**DESCRIPTION OF THE TASK:**
Wherever the word "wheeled" appears in a line, copy that line.

**DATA FOR THIS TASK:**
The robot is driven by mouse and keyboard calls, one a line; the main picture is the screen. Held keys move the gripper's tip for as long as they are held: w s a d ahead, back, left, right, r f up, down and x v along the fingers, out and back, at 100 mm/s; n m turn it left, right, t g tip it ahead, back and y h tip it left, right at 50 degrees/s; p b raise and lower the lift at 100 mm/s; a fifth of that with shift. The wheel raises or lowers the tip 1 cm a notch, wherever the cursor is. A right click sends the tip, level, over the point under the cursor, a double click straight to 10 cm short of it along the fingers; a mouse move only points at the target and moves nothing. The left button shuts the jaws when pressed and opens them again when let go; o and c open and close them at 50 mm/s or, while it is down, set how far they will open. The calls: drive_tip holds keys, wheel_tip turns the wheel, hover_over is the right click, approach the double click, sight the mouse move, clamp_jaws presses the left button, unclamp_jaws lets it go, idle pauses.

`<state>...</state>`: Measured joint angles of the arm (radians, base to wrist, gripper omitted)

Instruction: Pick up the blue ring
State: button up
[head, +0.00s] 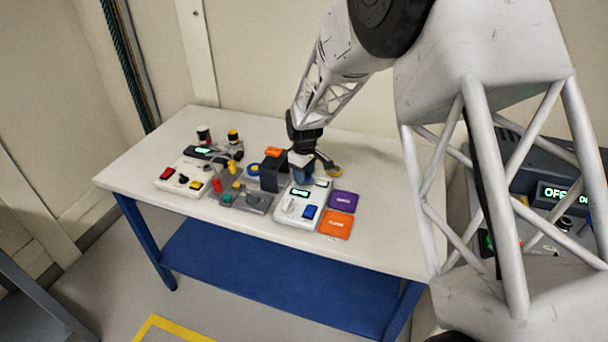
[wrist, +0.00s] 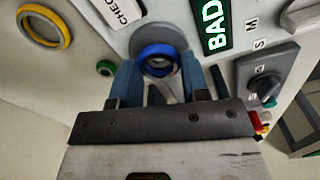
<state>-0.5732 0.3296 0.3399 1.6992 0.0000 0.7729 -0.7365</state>
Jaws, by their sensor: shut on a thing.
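The blue ring (wrist: 155,48) is between my gripper's fingertips (wrist: 160,72) in the wrist view. My gripper is shut on it, with a blue-grey finger on each side. A round grey disc shows just beyond the ring; I cannot tell whether the ring still touches it. In the head view my gripper (head: 303,167) points down at the back of a white panel (head: 290,208) on the table, and the held ring is hard to make out there.
A yellow ring (wrist: 66,28) and a small green ring (wrist: 105,68) lie nearby. Purple (head: 343,201) and orange (head: 335,224) cards lie right; a dark box (head: 270,178) stands left. The table's right side is clear.

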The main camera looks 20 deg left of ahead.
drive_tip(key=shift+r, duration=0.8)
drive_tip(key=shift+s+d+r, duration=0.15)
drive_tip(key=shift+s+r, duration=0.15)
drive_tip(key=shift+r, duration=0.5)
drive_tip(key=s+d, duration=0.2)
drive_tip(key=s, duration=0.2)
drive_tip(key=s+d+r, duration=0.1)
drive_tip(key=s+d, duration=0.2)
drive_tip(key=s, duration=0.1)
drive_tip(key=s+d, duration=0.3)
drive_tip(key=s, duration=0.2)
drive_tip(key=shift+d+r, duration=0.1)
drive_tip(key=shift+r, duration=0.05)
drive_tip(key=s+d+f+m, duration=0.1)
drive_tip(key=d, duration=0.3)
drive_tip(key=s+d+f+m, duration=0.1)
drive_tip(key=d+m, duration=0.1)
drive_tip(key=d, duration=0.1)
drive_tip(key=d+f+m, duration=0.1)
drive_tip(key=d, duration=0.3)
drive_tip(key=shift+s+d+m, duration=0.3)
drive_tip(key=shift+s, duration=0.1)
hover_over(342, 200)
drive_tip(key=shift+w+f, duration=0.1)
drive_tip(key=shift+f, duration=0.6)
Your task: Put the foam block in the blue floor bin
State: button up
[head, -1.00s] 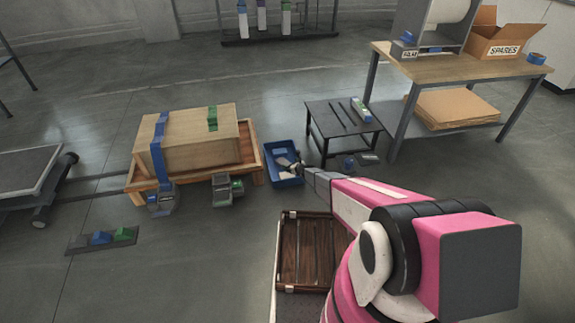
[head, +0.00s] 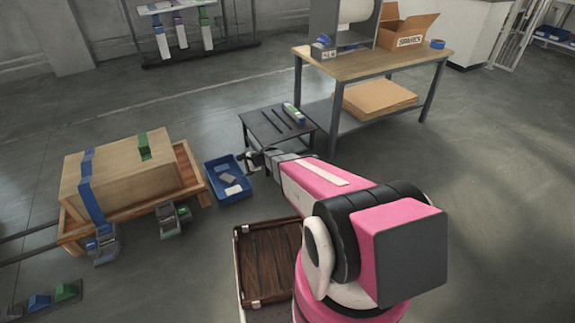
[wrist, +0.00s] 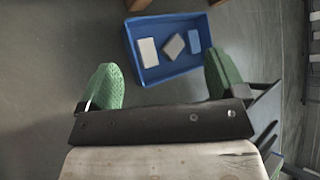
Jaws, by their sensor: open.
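The blue floor bin (head: 232,199) stands on the floor between the wooden crate and the low black table. In the wrist view the bin (wrist: 152,78) holds three small pieces: a white block (wrist: 148,51), a grey one (wrist: 174,45) and a pale blue one (wrist: 195,42). I cannot tell for sure which is the foam block. My gripper (head: 252,161) is by the bin's right edge in the head view. In the wrist view its green finger pads (wrist: 163,78) are wide apart with nothing between them.
A low black table (head: 262,128) holding dark bars and a white, green and blue piece stands right of the bin. The wooden crate with a strapped box (head: 125,170) is to the left. A workbench (head: 385,62) stands behind. Open floor lies at the right.

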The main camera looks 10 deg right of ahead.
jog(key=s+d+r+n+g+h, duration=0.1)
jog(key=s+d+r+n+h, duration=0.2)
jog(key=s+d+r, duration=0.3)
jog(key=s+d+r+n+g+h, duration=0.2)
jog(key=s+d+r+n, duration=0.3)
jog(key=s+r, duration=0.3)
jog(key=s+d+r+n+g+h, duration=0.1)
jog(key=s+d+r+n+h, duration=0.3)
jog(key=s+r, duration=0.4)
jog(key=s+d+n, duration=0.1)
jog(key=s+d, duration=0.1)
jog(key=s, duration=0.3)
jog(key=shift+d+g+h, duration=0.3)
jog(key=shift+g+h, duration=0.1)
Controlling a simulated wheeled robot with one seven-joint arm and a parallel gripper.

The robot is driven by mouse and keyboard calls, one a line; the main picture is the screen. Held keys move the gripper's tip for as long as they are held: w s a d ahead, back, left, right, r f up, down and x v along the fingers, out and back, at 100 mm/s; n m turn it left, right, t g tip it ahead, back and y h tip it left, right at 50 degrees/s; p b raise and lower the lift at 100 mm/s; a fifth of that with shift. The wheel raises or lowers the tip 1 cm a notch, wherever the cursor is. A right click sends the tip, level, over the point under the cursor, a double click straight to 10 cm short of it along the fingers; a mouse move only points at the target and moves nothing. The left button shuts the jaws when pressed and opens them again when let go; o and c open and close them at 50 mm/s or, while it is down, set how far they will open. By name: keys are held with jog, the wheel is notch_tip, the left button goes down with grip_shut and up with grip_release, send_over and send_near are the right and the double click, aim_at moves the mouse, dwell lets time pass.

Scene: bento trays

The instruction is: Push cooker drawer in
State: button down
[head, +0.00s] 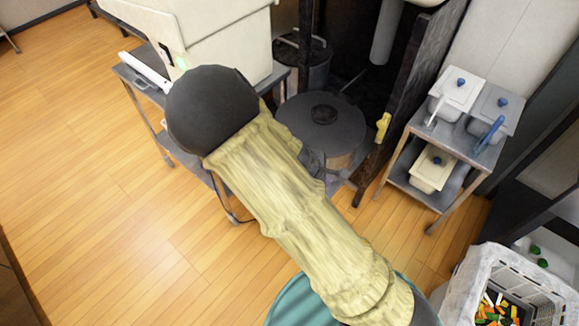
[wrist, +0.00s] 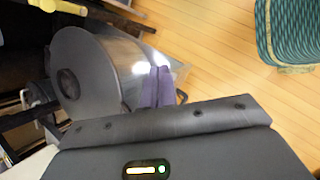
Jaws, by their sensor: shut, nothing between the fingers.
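A round pot-like cooker with a dark lid (head: 322,115) stands in the dark recess behind my arm. Its grey lid and shiny metal side also show in the wrist view (wrist: 82,72). A grey metal surface shows low around the cooker; I cannot tell if it is the drawer, or how far out that is. My gripper (wrist: 158,86) shows as two purple fingers, close together and empty, in front of the cooker's metal side. I cannot tell if they touch it. In the head view my sleeved arm mostly hides the gripper.
A metal table with a large white appliance (head: 215,35) stands left of the cooker. A yellow handle (head: 382,127) is on the dark post at right. A metal cart (head: 405,160) holds lidded containers. A food crate (head: 478,270) is lower right. The wooden floor at left is clear.

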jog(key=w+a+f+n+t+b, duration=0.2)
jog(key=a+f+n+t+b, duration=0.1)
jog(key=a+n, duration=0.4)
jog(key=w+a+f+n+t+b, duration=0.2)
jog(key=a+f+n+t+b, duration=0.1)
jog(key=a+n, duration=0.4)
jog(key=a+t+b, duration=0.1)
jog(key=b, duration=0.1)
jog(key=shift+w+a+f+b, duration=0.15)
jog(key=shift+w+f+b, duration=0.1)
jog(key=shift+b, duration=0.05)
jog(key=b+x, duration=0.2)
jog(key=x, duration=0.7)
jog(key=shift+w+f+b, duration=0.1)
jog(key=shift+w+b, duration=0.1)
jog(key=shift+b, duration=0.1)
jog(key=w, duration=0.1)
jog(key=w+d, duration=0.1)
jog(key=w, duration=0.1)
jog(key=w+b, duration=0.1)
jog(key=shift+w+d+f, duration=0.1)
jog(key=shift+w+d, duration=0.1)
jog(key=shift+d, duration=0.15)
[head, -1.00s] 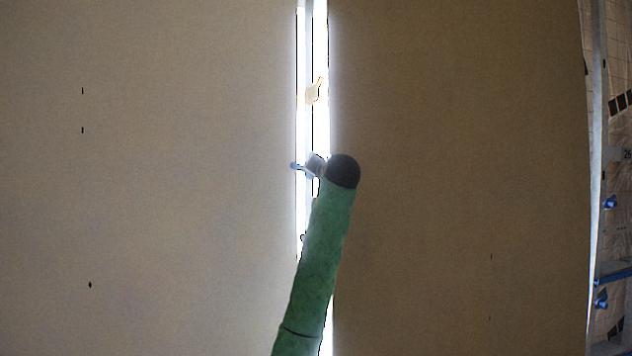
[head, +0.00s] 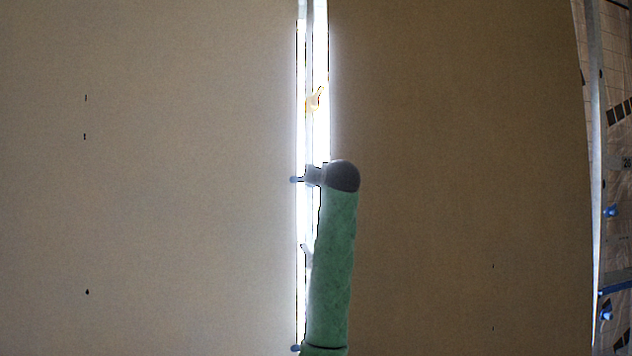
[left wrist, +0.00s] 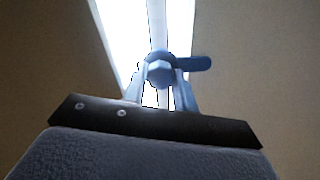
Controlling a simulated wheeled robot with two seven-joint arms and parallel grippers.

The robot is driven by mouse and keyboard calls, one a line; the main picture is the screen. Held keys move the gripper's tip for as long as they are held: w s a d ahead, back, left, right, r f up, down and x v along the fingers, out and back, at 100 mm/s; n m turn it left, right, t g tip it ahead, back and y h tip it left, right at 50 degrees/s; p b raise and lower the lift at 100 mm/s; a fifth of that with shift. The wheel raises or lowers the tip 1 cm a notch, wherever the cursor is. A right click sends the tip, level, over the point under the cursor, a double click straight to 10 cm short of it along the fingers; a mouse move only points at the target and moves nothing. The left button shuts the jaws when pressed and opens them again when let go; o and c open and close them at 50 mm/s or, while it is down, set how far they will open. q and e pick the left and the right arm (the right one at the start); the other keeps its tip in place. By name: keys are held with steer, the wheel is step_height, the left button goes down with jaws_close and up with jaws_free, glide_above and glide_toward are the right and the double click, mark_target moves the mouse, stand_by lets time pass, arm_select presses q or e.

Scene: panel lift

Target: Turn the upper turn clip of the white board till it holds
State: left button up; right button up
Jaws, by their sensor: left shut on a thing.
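The upper turn clip (head: 296,180) is blue. It sits at the bright gap between two large boards, its tip reaching over the edge of the left board (head: 180,200). In the left wrist view the clip (left wrist: 195,63) shows a round hub with a lever lying about level, over a board's edge. My left gripper (head: 313,176) is shut on the clip; its two fingers (left wrist: 162,88) stand either side of the hub. The boards look tan in this light. My right gripper is not in view.
A second blue clip (head: 295,348) shows low in the gap, partly beside my green arm. A pale fitting (head: 315,98) sits higher in the gap. The right board (head: 460,180) fills the right side; a frame with blue fittings (head: 611,211) stands at the far right.

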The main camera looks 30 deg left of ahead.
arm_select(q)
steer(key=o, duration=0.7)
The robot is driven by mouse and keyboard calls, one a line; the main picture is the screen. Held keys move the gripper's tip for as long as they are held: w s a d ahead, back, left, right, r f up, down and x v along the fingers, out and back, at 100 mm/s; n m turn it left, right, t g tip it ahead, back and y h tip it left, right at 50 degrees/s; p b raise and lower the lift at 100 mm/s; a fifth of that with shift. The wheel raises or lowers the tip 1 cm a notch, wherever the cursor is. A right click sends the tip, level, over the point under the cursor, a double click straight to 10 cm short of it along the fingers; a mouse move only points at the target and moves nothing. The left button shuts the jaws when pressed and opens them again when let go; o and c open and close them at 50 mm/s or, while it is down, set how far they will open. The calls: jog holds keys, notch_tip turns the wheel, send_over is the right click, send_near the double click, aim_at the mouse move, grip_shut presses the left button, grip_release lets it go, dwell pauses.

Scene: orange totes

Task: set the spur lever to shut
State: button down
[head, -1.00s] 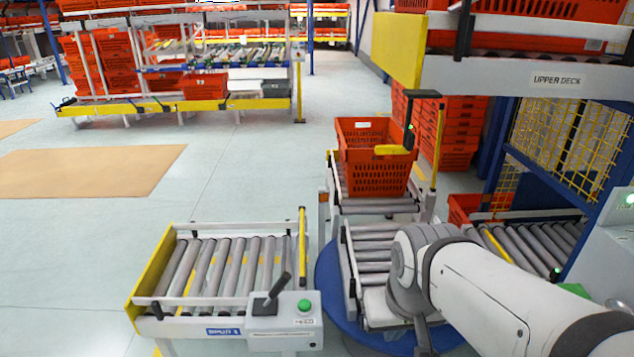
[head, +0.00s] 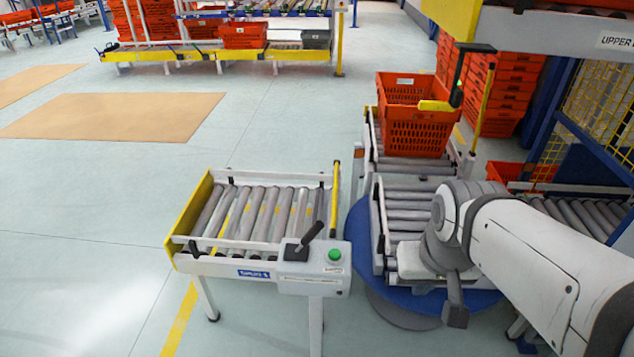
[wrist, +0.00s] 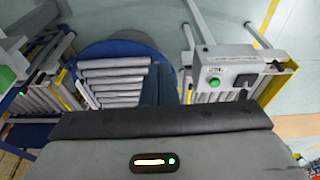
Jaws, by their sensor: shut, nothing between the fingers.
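The spur lever (head: 312,232) is a black handle on a grey control box (head: 312,281) at the front right corner of the spur conveyor (head: 257,218). It leans up and to the right, beside a green button (head: 335,255). The box also shows in the wrist view (wrist: 228,70), with a dark handle (wrist: 246,81) on it. My gripper (head: 455,312) points down over the blue turntable, right of the box and apart from it. In the wrist view its dark fingers (wrist: 158,84) are together and empty. The lever's label is too small to read.
The round blue turntable (head: 357,235) carries rollers. An orange tote (head: 414,116) sits on the conveyor behind it, near a black and yellow arm. A yellow post (head: 335,200) stands at the spur's right edge. The floor left of the spur is clear.

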**REPLY TO THE TASK:**
Controlling a simulated wheeled robot with one seven-joint arm and a parallel gripper.
Controlling a simulated wheeled robot with two seven-joint arms and parallel grippers.

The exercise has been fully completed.